What the exercise asks: Find every line in the records that holds the string "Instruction". Copy each one.

(Robot episode records)
....................
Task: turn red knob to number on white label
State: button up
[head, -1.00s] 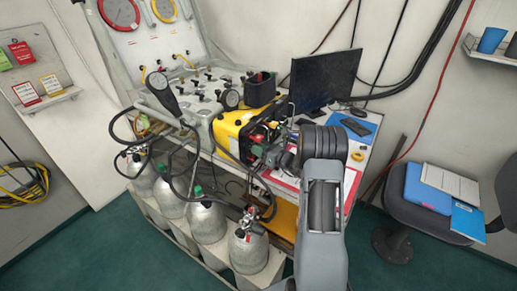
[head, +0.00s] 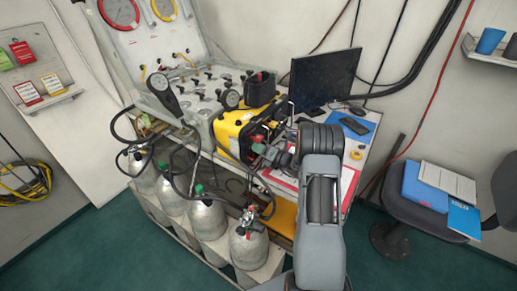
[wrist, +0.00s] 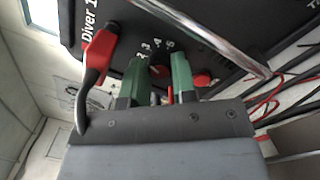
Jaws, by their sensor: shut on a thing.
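Printed numbers curve around the panel beside the fingers. Another red part (wrist: 203,78) shows just right of the right finger; I cannot tell whether it is a separate knob. In the head view, my gripper (head: 262,150) is at the front of a yellow case (head: 229,132), and the knob is hidden. I cannot make out the white label.
A red and black lever (wrist: 100,55) stands left of the fingers under the text "Diver 1". A metal bar (wrist: 215,35) crosses the panel at right. Grey cylinders (head: 207,218) with hoses stand below. A monitor (head: 323,78) is behind, and a chair (head: 400,240) is at right.

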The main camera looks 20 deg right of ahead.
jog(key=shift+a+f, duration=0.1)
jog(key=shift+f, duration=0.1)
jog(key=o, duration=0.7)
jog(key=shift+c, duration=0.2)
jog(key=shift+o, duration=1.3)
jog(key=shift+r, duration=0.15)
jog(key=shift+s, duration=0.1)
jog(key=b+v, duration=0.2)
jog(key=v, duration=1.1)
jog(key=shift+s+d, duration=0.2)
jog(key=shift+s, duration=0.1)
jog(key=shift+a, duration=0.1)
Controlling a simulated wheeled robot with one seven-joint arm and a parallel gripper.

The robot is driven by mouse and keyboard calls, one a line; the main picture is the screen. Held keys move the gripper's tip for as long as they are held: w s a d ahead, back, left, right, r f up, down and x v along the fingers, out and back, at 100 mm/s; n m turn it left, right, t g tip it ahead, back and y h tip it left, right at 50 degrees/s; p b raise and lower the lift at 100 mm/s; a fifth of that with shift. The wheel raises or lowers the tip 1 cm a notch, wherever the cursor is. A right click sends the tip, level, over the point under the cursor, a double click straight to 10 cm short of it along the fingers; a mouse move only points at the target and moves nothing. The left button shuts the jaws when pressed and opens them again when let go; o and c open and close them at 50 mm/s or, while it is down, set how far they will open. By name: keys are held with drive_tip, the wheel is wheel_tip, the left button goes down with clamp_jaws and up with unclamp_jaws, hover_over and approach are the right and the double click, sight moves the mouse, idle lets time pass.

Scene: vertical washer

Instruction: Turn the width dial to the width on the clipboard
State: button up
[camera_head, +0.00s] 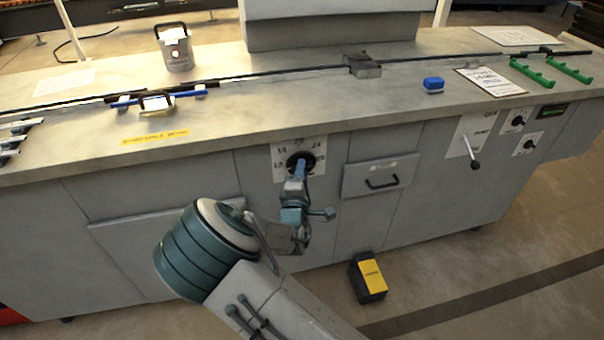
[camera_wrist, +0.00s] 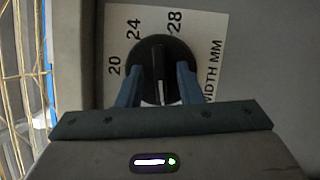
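The width dial (camera_wrist: 158,52) is a round black knob on a white plate (camera_wrist: 208,22) marked 20, 24, 28 and "WIDTH MM". It also shows on the bench front in the head view (camera_head: 306,158), partly hidden by my gripper (camera_head: 300,172). In the wrist view my gripper (camera_wrist: 160,82) has its two blue fingers apart, one on each side of the knob's raised ridge. Dark gaps seem to show between ridge and fingers. A pale line (camera_wrist: 158,92) lies on the ridge, near upright in the picture. The clipboard (camera_head: 490,81) lies on the bench top; its writing is unreadable here.
A drawer with a black handle (camera_head: 380,180) is right of the dial. A lever (camera_head: 470,152) and two small dials (camera_head: 518,120) are farther right. A yellow-black pedal (camera_head: 370,275) stands on the floor.

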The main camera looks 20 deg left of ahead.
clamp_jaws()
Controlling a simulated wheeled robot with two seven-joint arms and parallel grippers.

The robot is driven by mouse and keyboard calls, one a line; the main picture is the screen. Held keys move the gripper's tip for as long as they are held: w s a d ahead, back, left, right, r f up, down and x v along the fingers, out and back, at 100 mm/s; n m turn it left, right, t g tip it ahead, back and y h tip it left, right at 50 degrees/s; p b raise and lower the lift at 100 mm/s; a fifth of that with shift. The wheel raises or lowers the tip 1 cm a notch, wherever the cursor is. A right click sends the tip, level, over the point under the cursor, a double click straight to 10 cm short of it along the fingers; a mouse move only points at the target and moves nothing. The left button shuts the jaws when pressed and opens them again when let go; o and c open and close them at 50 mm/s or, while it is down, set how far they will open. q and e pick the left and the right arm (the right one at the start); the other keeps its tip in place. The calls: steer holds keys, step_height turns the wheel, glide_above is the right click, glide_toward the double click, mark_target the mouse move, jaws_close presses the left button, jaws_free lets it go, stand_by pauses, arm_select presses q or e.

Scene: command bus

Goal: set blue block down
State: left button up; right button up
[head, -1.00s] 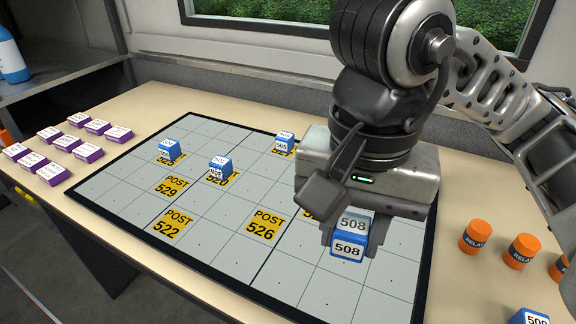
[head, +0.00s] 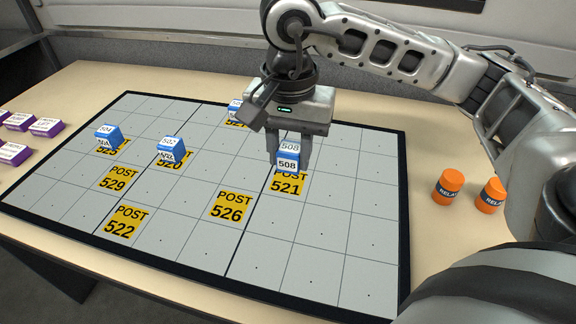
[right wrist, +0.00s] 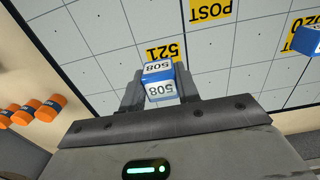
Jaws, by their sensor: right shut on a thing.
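The blue block marked 508 (head: 288,159) is between the fingers of my right gripper (head: 289,162), which is shut on it. In the head view it appears at the far part of the yellow POST 521 label (head: 285,186) on the grey grid board (head: 335,215). In the right wrist view the block (right wrist: 160,85) sits between the fingertips, with the yellow 521 label (right wrist: 165,51) just beyond it. I cannot tell whether the block touches the board. My left gripper is not in view.
Other blue blocks stand on the board: one at the left (head: 108,136), one nearer the middle (head: 170,149), and one partly hidden (head: 235,109). Labels 529, 522 and 526 (head: 231,206) are bare. Orange relay cylinders (head: 448,187) stand right of the board; purple boxes (head: 46,127) lie left.

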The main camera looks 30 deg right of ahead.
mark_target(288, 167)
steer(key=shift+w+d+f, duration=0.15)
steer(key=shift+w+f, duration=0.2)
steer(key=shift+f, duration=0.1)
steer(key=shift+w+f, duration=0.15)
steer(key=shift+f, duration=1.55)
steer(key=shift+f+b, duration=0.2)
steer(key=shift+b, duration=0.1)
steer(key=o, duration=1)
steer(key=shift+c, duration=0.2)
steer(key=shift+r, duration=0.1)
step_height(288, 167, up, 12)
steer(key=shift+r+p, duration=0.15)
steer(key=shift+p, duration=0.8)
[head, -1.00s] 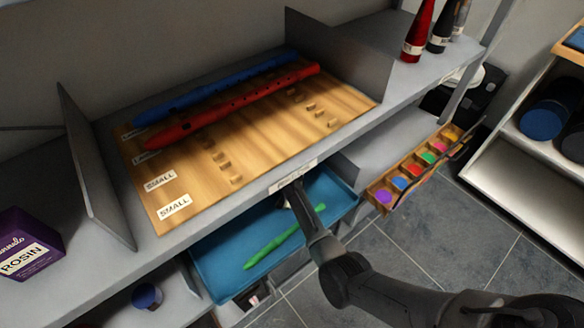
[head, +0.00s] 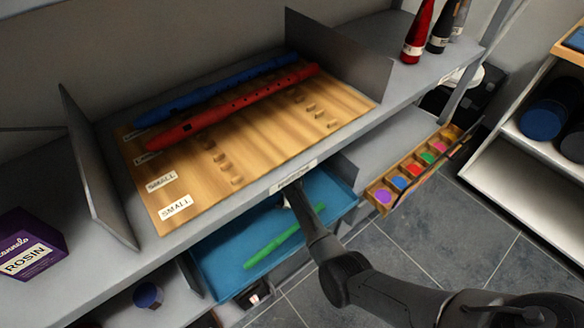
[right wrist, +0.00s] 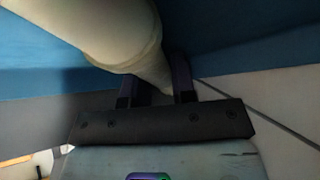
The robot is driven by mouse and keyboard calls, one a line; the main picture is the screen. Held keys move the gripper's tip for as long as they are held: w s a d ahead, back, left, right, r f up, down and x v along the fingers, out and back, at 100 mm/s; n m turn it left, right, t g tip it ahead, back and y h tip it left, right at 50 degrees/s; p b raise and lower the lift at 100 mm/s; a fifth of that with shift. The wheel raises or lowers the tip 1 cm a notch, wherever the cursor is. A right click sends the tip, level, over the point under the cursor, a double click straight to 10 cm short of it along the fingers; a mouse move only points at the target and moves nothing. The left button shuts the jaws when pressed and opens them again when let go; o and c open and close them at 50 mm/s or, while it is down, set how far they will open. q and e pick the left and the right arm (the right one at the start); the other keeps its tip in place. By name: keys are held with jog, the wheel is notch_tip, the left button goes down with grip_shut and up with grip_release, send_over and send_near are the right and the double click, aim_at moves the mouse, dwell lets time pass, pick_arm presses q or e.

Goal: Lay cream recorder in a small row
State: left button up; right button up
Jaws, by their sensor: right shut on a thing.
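In the right wrist view the cream recorder (right wrist: 122,30) runs between the fingers of my right gripper (right wrist: 158,92), which is shut on it. In the head view my right gripper (head: 292,198) reaches under the shelf edge at the blue tray (head: 222,262); its fingertips and the cream recorder are hidden there. The wooden board (head: 240,135) on the shelf has two rows labelled SMALL (head: 175,207), both empty between their pegs. A blue recorder (head: 210,88) and a red recorder (head: 235,105) lie in the two rows behind. My left gripper is not in view.
A green recorder (head: 270,249) lies in the blue tray. Grey upright dividers (head: 98,170) (head: 340,58) stand at both ends of the board. A purple rosin box (head: 28,245) stands left, bottles (head: 418,32) stand back right. A box of coloured discs (head: 412,172) is on the lower shelf.

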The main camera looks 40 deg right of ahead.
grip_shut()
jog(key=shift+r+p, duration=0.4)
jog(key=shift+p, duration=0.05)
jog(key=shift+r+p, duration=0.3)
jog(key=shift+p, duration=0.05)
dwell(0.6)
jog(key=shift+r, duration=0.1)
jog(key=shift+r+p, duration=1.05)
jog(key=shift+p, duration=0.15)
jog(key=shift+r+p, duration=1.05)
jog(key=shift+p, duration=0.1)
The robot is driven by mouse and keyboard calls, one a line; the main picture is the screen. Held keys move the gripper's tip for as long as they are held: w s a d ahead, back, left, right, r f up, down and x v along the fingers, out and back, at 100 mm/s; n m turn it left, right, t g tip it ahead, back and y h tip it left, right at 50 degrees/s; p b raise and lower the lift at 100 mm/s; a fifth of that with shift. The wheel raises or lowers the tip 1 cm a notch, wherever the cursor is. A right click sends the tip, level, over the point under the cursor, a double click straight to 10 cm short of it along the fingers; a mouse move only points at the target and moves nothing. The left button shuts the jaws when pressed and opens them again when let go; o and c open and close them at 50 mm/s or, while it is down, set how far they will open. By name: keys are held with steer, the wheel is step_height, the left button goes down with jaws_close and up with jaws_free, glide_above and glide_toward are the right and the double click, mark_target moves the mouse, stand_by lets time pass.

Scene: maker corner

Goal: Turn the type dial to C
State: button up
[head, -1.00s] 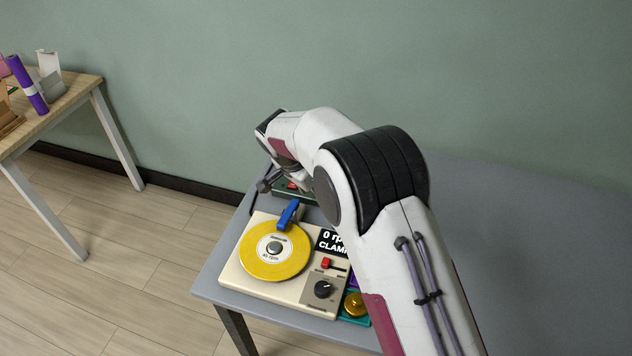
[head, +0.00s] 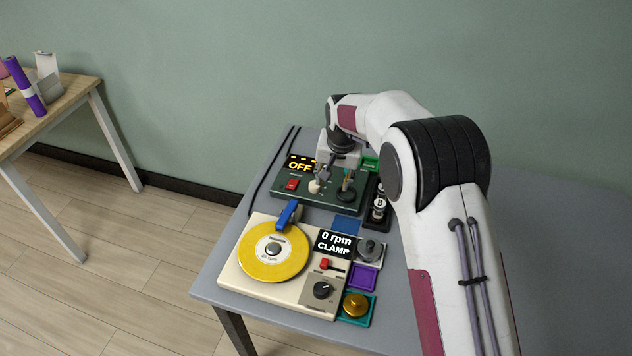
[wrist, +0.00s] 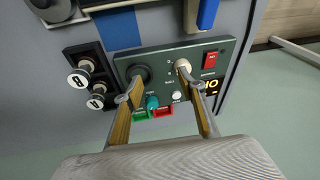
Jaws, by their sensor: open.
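A dark green control panel (head: 330,204) lies flat at the back of the grey table. It has a cream knob (head: 314,187) and a black round knob (head: 346,196); both also show in the wrist view, the cream knob (wrist: 183,66) right of the black knob (wrist: 138,73). The small lettering is unreadable, so I cannot tell which is the type dial or where it points. My gripper (head: 325,172) is above the panel. In the wrist view its fingers (wrist: 160,91) are spread and empty, the right fingertip overlapping the area near the cream knob; contact cannot be told.
A cream turntable unit (head: 232,276) with a yellow disc sits in front. Bare table shows left of the panel.

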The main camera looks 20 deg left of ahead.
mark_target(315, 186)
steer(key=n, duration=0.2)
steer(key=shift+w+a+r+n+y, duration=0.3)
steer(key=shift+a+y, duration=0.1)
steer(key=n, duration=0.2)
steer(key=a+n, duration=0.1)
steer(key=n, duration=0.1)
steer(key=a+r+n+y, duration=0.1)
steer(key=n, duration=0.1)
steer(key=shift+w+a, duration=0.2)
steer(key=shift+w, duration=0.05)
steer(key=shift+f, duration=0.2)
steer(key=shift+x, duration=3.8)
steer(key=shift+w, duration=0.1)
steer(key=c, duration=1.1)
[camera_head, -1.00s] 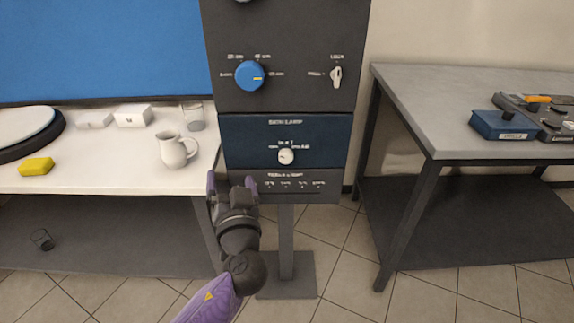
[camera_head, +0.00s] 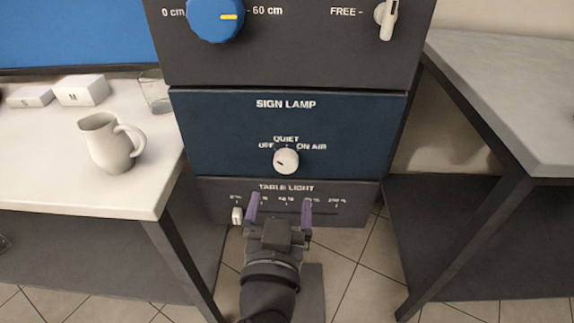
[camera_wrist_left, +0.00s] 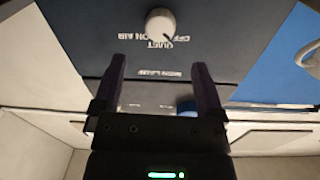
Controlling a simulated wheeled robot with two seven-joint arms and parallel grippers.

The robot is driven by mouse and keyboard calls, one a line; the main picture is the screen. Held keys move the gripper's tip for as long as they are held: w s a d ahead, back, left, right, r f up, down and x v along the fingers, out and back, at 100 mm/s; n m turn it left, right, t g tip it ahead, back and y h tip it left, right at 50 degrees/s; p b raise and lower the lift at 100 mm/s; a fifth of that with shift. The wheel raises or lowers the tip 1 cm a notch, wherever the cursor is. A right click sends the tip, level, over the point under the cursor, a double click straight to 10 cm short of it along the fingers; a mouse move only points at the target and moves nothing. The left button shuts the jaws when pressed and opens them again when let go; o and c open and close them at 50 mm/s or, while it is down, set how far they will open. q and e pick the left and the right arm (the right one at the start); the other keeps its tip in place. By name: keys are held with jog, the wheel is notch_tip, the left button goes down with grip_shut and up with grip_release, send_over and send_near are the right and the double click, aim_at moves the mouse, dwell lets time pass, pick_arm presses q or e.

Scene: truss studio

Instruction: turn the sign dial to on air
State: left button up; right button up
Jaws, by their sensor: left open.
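The sign dial (camera_head: 286,161) is a small white round knob on the dark blue SIGN LAMP panel (camera_head: 215,130). Its labels read OFF at left, QUIET above and ON AIR at right. A small dark mark shows on the knob's left side, towards OFF. My left gripper (camera_head: 280,204) is open and empty, below the dial and in front of the TABLE LIGHT panel, apart from the knob. In the left wrist view the dial (camera_wrist_left: 160,25) appears beyond the open purple fingers (camera_wrist_left: 158,80), with its lettering upside down. My right gripper is not in view.
Above is a blue height dial (camera_head: 215,18) and a white lock key (camera_head: 386,18). A white slider knob (camera_head: 237,215) sits left of my gripper on the lower panel. A white table with a pitcher (camera_head: 110,143) is at left, a grey table (camera_head: 505,95) at right.

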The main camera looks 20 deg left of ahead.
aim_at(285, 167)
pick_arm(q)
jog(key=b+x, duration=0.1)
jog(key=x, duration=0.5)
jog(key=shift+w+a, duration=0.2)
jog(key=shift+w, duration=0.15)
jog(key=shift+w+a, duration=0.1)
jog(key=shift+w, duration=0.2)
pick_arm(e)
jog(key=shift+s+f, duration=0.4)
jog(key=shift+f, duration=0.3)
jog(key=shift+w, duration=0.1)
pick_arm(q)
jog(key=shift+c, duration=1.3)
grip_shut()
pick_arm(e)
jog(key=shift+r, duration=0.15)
....................
Completed exercise:
Instruction: Turn the width dial to the width on the clipboard
Instruction: turn the sign dial to on air

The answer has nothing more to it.